What is critical to note, however, is that the number of high-frequency trading algorithms operating independently against the same market environment creates a sort of complex adaptive system, in which many interdependent agents adhering to known rules create a system which exhibits unpredictable or unexpected behaviors as a whole. In fact, financial markets are often heralded as one of the best examples of complex adaptive behavior.

One of the key traits that science has determined about these systems is that sometimes little causes can trigger giant effects. Think of a pile of sand on a table top. Drop one grain at a time on that pile, and you'll note not a gradual shift in the shape of the pile, but rather moments of relative quiet punctuated by noticeable avalanches. Eventually, one grain of sand triggers an avalanche that sends many grains to the floor.

This is what is assumed by some to have happened in the "flash crash." One unexpectedly big trade seems to have triggered several automated systems to begin selling stock. Attempts to halt the drop by halting trading for specific stocks on the major exchanges were thwarted by continued selling on the new electronic exchanges but probably confused the high-frequency trading systems further.

The result: about 800 points shaved off of the Dow in less than 30 minutes.

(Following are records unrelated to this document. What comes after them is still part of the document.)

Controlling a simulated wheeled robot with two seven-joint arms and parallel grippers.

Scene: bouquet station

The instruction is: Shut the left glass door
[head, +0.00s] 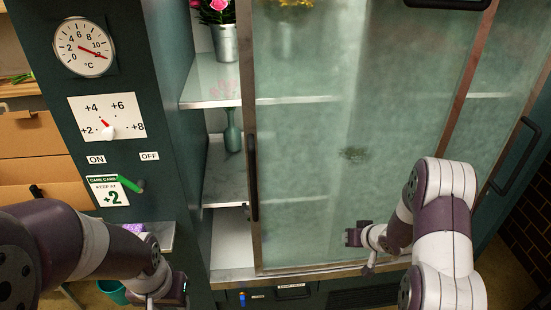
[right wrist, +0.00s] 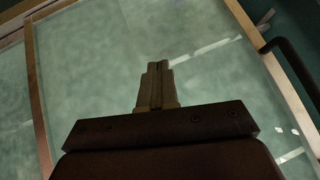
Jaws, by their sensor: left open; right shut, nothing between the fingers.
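The left glass door (head: 330,150) is a frosted sliding panel with a pale metal frame. It stands partly open, with a gap on its left where shelves show. Its black upright handle (head: 253,178) is on its left edge. My right gripper (head: 357,238) is in front of the lower part of the glass, right of the handle. Its fingers are shut and empty, and they also show in the right wrist view (right wrist: 156,80). I cannot tell whether they touch the glass. My left gripper (head: 166,299) is low at the left, partly cut off, open, away from the door.
Shelves (head: 212,80) in the gap hold a metal vase with pink flowers (head: 224,42) and a green bottle vase (head: 233,132). A right door with a black handle (head: 517,155) is at right. A thermometer (head: 83,47) and dial panel (head: 106,117) are at left.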

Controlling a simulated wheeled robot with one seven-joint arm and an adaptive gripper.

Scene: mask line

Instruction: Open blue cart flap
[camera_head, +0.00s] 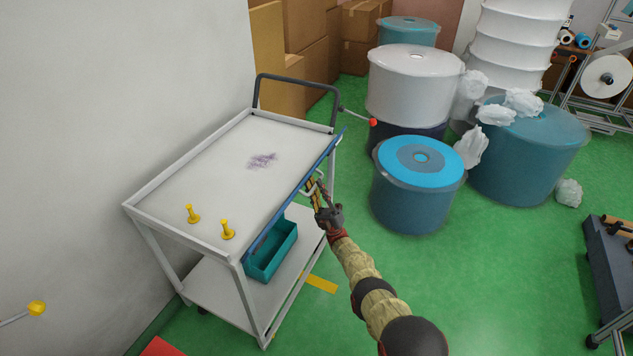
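The blue flap (268,231) is a long narrow strip along the right side edge of the white cart (215,165). From here it shows mostly edge-on, so its exact angle is hard to tell. My gripper (311,186) is at the flap's outer side, a little past the middle of its length toward the cart handle. Its fingers appear close to or touching the flap, but contact is unclear. The finger gap is too small and partly hidden to judge.
Two yellow pegs (227,230) stand on the cart top, with a purple smudge behind. A teal bin (283,256) is on the lower shelf. Large rolls (418,180) stand behind and right of my arm. A red-tipped lever (373,122) is near the handle (290,79).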

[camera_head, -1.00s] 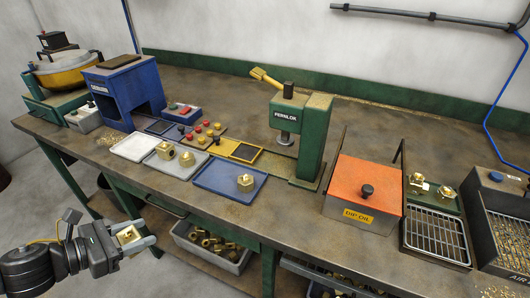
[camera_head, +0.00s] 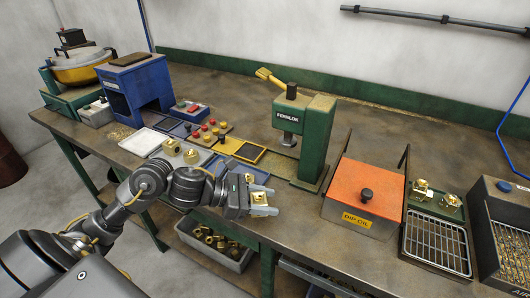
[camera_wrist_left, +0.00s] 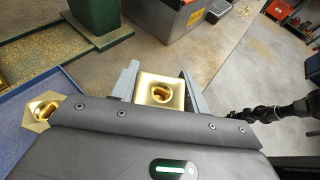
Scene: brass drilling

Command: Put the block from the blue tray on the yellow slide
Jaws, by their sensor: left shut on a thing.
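The blue tray (camera_wrist_left: 72,98) lies on the bench. Another brass block (camera_wrist_left: 39,110) stands on the blue tray, left of my gripper in the wrist view and partly hidden by the gripper body. The yellow slide (camera_head: 228,147), with a dark pad, lies behind the tray, left of the green press. A dark arm shows at the right of the wrist view; its gripper's state is unclear.
The green press (camera_head: 312,135) stands right of the slide. A grey tray (camera_head: 160,154) with brass blocks lies to the left. The orange-lidded dip oil box (camera_head: 366,180) and a wire rack (camera_head: 437,241) are on the right. A bin of brass parts (camera_head: 215,242) sits below the bench.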

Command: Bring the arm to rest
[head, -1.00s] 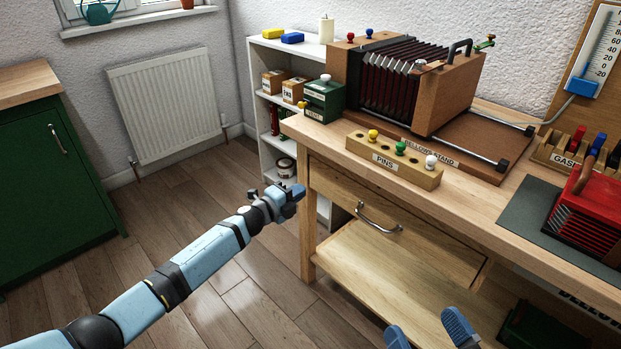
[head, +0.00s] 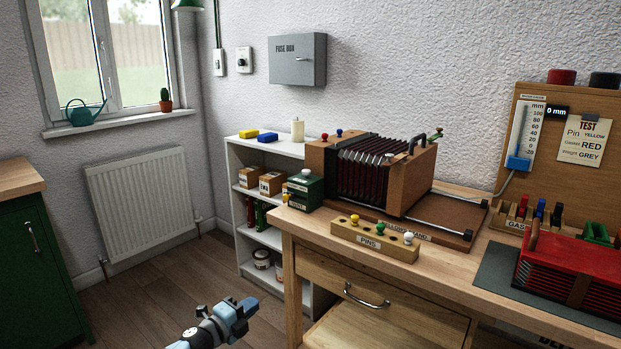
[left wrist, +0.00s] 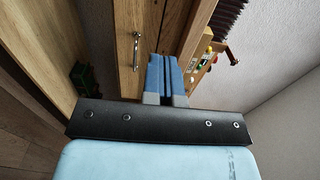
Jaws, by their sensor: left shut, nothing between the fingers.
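My left gripper (head: 243,305) is at the bottom of the head view, left of the workbench's front corner and apart from it. It looks shut and holds nothing. In the left wrist view its two blue fingers (left wrist: 164,76) lie close together, with the bench drawer front behind them. Only the end of my left arm (head: 205,332) shows in the head view. My right gripper is in neither current view.
The wooden bench (head: 450,275) carries a bellows stand (head: 385,175), a pins block (head: 375,240) and a red bellows (head: 570,270). The drawer handle (head: 365,297) sticks out in front. A white shelf (head: 237,190) stands behind. Bare floor (head: 150,290) lies to the left.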

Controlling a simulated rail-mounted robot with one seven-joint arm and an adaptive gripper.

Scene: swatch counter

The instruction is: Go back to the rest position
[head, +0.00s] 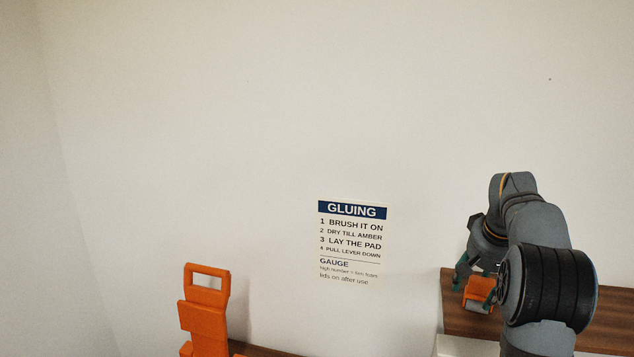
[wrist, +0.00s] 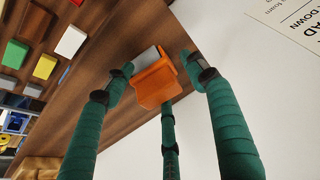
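My gripper (head: 474,283) is at the right in the head view, low over the wooden shelf. My arm hides part of the shelf.
A wooden shelf (head: 612,310) runs along the wall at right. An orange stand (head: 204,318) is at lower left. A gluing sign (head: 352,242) hangs between. Coloured swatches, such as a green one (wrist: 15,53), lie on wood in the wrist view. The upper wall is clear.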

The future of cloud computing as a complex adaptive system
So what does this have to do with cloud computing? Well, today, very little really. Most cloud computing automation happens in pockets, with systems under management "belonging" to one set of algorithms that decide how application needs are matched with available resources. While the public clouds have some competition for resources today--Amazon's spot pricing option is evidence of this--the truth is, there isn't either the volume or the interconnectedness of cloud systems to create true complex adaptive systems behaviors.

But think ahead. Imagine a world in which cloud systems operate in an increasingly interconnected fashion; a world in which the automation controlling the needs of a single application--or even a single aspect of a complex distributed application system--must compete for resources across the globe with every other application. Add to that the different service automation environments run by the cloud providers themselves, each making decisions for the good of the resources that make up that service.

You now have an environment with a large number of highly interdependent software agents attempting to operate a "market" of IT resources and services on behalf of other applications or even human beings. I can almost guarantee to you that this system--what some may think of as the Inter-Cloud--will display some quite unexpected behavior of its own.

Most of that will likely be good; strong pricing efficiencies, rapid re-provisioning of resources in response to unpredictable events, and so on. However, there will also be the increased possibility that some relatively small event somewhere--let's say the shutdown of a data center due to political conflict--will trigger a chain reaction of events that would negatively affect a large number of customers.

Perhaps other data centers become overloaded themselves and can't meet their own service level agreements. Or the application management systems confuse each other into believing that resources are not available when they are, and the applications are depricated or shut down entirely.

The most likely scenario, in my opinion, would be sudden wild price swings that could add greatly to the cost of computing for all.

To meet the challenge of the "flash crash," regulators and exchanges are working together to increase the effectiveness of so-called circuit-breaker processes. As we build out the federation and interoperability capabilities of our cloud marketplace, we should do so completely understanding that that market needs failure protection of its own.

For now, however, it's no big deal. Which is why the cloud market probably won't remember May 6, 2010, until it's too late.